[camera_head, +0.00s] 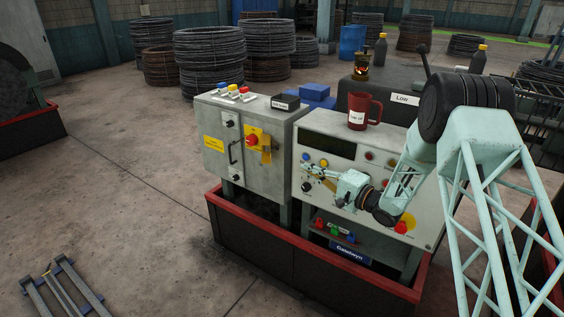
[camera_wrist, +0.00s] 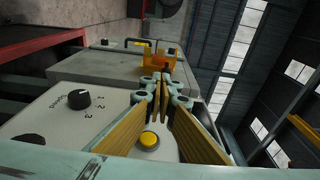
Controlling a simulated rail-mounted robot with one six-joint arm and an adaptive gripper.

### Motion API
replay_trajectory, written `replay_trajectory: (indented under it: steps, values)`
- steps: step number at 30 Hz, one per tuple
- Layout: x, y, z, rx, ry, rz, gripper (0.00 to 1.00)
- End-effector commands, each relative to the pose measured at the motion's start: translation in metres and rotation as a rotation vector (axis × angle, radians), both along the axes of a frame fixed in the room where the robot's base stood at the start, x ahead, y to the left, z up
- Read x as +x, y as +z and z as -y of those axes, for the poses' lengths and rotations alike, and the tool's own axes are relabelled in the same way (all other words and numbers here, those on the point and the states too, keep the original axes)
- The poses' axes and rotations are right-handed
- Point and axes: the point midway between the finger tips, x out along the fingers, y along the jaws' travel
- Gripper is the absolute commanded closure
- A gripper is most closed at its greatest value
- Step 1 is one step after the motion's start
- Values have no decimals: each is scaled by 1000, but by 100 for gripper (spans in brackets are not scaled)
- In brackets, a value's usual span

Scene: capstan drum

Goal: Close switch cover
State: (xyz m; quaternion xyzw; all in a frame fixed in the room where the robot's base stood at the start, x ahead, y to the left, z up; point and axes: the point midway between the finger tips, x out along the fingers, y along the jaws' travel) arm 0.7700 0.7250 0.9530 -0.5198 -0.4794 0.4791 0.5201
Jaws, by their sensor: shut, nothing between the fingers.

....................

Exactly the lines from the one holding "- Read x as" through the one holding "Goal: Close switch cover" should be printed, ends included.

THE OUTPUT »
- Read x as +x, y as +z and z as -y of those axes, for the poses' lengths and rotations alike, and the tool's own axes are relabelled in the same way (all other words and numbers here, those on the point and the states too, keep the original axes)
- The poses' axes and rotations are right-handed
- Point and axes: the point midway between the finger tips, x out along the fingers, y along the jaws' travel
- Gripper is the absolute commanded closure
- A gripper is most closed at its greatest value
- Step 1 is one step after the motion's start
- Values have no decimals: each is scaled by 1000, but by 100 for gripper (spans in brackets are not scaled)
- In brackets, a value's usual span

Scene: capstan drum

Goal: Close switch cover

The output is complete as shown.